EXERCISE INSTRUCTIONS: Set down the full listing exactly, character for character.

SOURCE MATERIAL:
########
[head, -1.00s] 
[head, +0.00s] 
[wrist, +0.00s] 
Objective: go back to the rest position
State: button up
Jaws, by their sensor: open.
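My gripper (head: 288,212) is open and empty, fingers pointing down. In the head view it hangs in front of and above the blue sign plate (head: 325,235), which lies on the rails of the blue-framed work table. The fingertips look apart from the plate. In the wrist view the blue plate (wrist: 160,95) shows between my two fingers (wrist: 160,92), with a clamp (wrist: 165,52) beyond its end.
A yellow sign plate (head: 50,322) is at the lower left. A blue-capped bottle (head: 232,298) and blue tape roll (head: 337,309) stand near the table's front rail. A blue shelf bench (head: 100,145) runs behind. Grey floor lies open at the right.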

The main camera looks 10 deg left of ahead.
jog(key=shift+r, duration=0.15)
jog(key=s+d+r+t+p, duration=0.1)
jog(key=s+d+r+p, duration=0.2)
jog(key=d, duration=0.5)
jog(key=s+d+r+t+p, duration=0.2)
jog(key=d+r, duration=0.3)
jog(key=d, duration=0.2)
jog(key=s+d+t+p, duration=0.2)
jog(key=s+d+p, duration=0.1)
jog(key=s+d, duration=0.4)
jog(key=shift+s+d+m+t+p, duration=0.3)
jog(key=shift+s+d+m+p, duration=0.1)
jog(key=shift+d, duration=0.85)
########
FINAL RESULT:
[head, -1.00s] 
[head, +0.00s] 
[wrist, +0.00s] 
Objective: go back to the rest position
State: button up
Jaws, by their sensor: open.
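My gripper (head: 288,212) is open and empty, fingers pointing down. In the head view it hangs in front of and above the blue sign plate (head: 325,235), which lies on the rails of the blue-framed work table. The fingertips look apart from the plate. In the wrist view the blue plate (wrist: 160,95) shows between my two fingers (wrist: 160,92), with a clamp (wrist: 165,52) beyond its end.
A yellow sign plate (head: 50,322) is at the lower left. A blue-capped bottle (head: 232,298) and blue tape roll (head: 337,309) stand near the table's front rail. A blue shelf bench (head: 100,145) runs behind. Grey floor lies open at the right.

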The main camera looks 10 deg left of ahead.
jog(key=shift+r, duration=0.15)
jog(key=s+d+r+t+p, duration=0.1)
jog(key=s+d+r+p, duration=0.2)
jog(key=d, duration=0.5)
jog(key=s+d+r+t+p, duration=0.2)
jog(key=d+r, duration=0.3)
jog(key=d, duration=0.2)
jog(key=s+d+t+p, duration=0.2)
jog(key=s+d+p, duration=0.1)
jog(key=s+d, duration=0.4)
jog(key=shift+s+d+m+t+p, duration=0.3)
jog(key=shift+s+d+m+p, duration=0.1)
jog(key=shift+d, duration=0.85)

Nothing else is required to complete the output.